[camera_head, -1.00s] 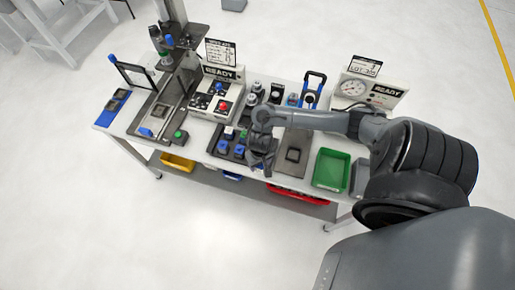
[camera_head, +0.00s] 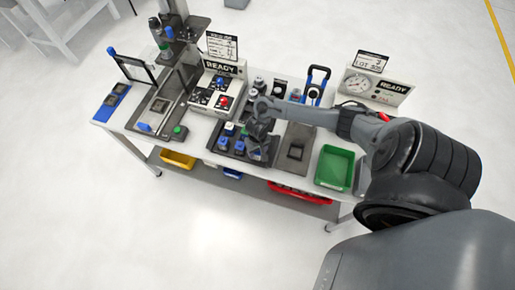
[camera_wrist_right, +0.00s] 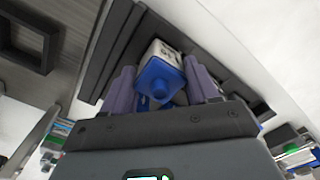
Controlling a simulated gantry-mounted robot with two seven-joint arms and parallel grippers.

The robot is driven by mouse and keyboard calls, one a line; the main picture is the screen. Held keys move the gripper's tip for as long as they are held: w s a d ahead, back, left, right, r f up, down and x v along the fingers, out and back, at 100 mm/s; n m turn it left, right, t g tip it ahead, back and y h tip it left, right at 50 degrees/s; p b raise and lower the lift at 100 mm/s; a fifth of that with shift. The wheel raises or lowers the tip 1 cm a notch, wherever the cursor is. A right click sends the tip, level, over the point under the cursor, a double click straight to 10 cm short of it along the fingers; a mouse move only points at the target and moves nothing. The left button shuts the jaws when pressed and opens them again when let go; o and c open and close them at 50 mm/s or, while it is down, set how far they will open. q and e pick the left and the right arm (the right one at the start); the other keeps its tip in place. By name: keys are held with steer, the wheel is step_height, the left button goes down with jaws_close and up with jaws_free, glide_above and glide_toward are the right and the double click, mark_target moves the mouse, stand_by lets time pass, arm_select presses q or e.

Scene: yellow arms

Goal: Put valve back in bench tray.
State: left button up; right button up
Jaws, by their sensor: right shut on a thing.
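The dark bench tray (camera_head: 240,160) lies near the front edge of the bench, with several blue-topped valves (camera_head: 223,143) in its left part. My right gripper (camera_head: 259,152) is over the tray's right part in the head view and covers much of it. In the right wrist view the gripper (camera_wrist_right: 160,92) is shut on a white and blue valve (camera_wrist_right: 163,72), held between its two fingers. The dark ridged surface behind it looks like the tray. I cannot tell whether the valve touches the tray. My left gripper is not in view.
Right of the tray are a grey plate with a square fixture (camera_head: 296,152) and a green bin (camera_head: 335,167). Behind stand a READY control box (camera_head: 219,92), a blue-handled part (camera_head: 316,84) and a gauge box (camera_head: 372,86). A press (camera_head: 172,50) stands at the left.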

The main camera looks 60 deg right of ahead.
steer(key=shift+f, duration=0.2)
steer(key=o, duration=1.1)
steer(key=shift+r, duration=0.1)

::::

▶ The request: Omit pictures; set down the rest of the material word for word.

▶ Task result:
[camera_head, -1.00s] 
[camera_head, +0.00s] 
[camera_wrist_right, +0.00s] 
Controlling a simulated gantry-mounted robot with two seven-joint arms and parallel grippers.

The robot is driven by mouse and keyboard calls, one a line; the main picture is the screen. Held keys move the gripper's tip for as long as they are held: w s a d ahead, back, left, right, r f up, down and x v along the fingers, out and back, at 100 mm/s; n m turn it left, right, t g tip it ahead, back and y h tip it left, right at 50 degrees/s; p b raise and lower the lift at 100 mm/s; a fifth of that with shift. The wheel raises or lowers the tip 1 cm a notch, wherever the cursor is. A right click sends the tip, level, over the point under the cursor, a double click straight to 10 cm short of it along the fingers; a mouse move only points at the target and moves nothing. The left button shuts the jaws when pressed and opens them again when let go; o and c open and close them at 50 mm/s or, while it is down, set how far they will open. q and e pick the left and the right arm (the right one at the start); the other keeps its tip in place. By name: keys are held with steer, the wheel is step_height, the left button goes down with jaws_close and up with jaws_free, glide_above and glide_toward are the right and the double click, mark_target moves the mouse, stand_by lets time pass, arm_select presses q or e.

Scene: yellow arms

Goal: Put valve back in bench tray.
State: left button up; right button up
Jaws, by their sensor: right shut on a thing.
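The dark bench tray (camera_head: 240,160) lies near the front edge of the bench, with several blue-topped valves (camera_head: 223,143) in its left part. My right gripper (camera_head: 259,152) is over the tray's right part in the head view and covers much of it. In the right wrist view the gripper (camera_wrist_right: 160,92) is shut on a white and blue valve (camera_wrist_right: 163,72), held between its two fingers. The dark ridged surface behind it looks like the tray. I cannot tell whether the valve touches the tray. My left gripper is not in view.
Right of the tray are a grey plate with a square fixture (camera_head: 296,152) and a green bin (camera_head: 335,167). Behind stand a READY control box (camera_head: 219,92), a blue-handled part (camera_head: 316,84) and a gauge box (camera_head: 372,86). A press (camera_head: 172,50) stands at the left.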

The main camera looks 60 deg right of ahead.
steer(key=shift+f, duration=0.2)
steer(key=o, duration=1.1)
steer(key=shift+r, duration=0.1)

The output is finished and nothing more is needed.